An AI center (e.g., pipeline service 310) can automate segregation of the training data set based on human feedback. For example, once a model is trained (e.g., satisfies one or more performance thresholds), the remainder of the training data set can be used for validation of the model, etc.

In another example, AI center (e.g., pipeline service 310) can automate continuous retraining (if necessary), such as by periodically requesting for human feedback and when the results of human feedback fall below certain performance thresholds, Cisco AI center can trigger retraining of the model.

To implement HITL and integrate the same into a ML workflow, new user interface features may be added to merge new data (input by human feedback) to existing ML workflow, to specify column names, file format, match data format depending on the chosen step (e.g., the UI can enable a user to specify pre-processing of the HITL data before it is merged) and diagrams with input and output data format may be added.

FIG. 4 illustrates a machine learning workflow with integrated Human-in-the-Loop feature, according to an aspect of the present disclosure. As can be seen from diagram 400, source raw data 402 may include data (for training and testing a ML workflow) that include duplicated data, outlier data, data/measurements with missing values, data collected/measured with constraint violations, etc. Source raw data 402 may be preprocessed at 404 to result in processed data 406 with outliers, duplicated data, etc. removed resulting in clean, formatted, optimized and/or labeled data.
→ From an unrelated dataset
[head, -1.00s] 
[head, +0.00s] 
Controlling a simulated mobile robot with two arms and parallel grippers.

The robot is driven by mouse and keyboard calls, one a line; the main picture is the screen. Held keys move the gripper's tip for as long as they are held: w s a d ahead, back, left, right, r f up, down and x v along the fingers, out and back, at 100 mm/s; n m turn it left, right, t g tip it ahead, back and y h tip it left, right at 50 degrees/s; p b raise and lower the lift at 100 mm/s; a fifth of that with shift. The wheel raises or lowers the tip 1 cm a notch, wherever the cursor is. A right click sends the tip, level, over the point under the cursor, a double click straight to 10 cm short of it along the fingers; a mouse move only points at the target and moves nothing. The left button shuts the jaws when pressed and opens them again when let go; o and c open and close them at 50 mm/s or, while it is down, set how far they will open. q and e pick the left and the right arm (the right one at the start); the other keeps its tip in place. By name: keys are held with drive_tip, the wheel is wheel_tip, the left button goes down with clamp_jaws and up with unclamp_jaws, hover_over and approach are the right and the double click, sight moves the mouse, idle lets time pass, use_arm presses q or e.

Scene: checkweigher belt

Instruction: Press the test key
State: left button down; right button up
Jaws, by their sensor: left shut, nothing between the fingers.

Such processed data 406 is then used for training/testing a ML workflow 408.

As can be seen from diagram 400, feedback from HITL 410 (provided via a user interface defined by an application programming interface (API)) may be injected and used at any one of the stages 402, 404 and 408. HITL may be used to specify API parameters to set up a mechanism of automated data formatting and labeling and/or for merging collected data with main data (e.g., Once enough data has been collected, the user needs to choose where his data should be merged to). This processed will be further described below with reference to FIG. 5.

FIG. 5 describes a ML workflow process with integrated with integrated Human-in-the-Loop feature, according to an aspect of the present disclosure. FIG. 5 will be described from the perspective of orchestration system 306 and more specifically pipeline service 310, which may be referred to as a ML workflow controller or AI center.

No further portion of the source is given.